__GIVEN INSTRUCTION__.
Your task is to copy a single run of lines that starts at the line with "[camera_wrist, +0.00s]" and stops at the line with "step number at", keeping both ends. Copy nothing else.

## BEGIN

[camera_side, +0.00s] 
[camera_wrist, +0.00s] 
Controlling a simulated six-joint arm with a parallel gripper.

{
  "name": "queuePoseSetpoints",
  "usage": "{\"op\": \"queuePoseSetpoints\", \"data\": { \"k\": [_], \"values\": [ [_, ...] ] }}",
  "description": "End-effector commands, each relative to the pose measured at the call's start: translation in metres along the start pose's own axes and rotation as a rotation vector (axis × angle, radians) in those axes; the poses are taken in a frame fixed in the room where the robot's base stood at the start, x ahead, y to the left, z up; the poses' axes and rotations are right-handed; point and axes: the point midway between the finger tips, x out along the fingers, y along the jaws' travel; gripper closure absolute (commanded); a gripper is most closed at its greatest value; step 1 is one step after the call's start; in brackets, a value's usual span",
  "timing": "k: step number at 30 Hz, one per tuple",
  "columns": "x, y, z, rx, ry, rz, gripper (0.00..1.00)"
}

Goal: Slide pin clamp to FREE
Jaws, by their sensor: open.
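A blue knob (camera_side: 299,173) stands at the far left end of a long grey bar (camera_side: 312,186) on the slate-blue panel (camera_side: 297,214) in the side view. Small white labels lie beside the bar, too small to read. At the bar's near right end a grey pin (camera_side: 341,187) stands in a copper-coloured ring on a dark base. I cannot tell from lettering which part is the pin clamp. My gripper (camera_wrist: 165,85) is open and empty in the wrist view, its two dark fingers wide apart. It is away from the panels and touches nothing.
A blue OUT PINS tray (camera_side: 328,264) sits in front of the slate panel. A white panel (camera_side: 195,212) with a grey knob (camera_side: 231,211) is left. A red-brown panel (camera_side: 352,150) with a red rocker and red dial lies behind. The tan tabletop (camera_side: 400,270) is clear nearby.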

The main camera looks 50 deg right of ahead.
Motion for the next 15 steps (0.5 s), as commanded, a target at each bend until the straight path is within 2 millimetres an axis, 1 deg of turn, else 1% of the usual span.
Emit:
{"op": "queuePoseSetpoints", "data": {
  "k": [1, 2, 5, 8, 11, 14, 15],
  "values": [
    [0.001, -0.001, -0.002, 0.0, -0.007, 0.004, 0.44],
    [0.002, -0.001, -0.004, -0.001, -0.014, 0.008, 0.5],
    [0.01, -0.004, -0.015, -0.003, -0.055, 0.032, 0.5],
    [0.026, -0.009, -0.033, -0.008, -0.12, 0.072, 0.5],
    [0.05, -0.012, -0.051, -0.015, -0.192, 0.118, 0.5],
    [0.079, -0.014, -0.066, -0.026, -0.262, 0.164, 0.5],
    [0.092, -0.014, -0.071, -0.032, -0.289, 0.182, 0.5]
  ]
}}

## END

__TASK RESULT__.
[camera_wrist, +0.00s] 
Controlling a simulated six-joint arm with a parallel gripper.

{
  "name": "queuePoseSetpoints",
  "usage": "{\"op\": \"queuePoseSetpoints\", \"data\": { \"k\": [_], \"values\": [ [_, ...] ] }}",
  "description": "End-effector commands, each relative to the pose measured at the call's start: translation in metres along the start pose's own axes and rotation as a rotation vector (axis × angle, radians) in those axes; the poses are taken in a frame fixed in the room where the robot's base stood at the start, x ahead, y to the left, z up; the poses' axes and rotations are right-handed; point and axes: the point midway between the finger tips, x out along the fingers, y along the jaws' travel; gripper closure absolute (commanded); a gripper is most closed at its greatest value; step 1 is one step after the call's start; in brackets, a value's usual span",
  "timing": "k: step number at 30 Hz, one per tuple",

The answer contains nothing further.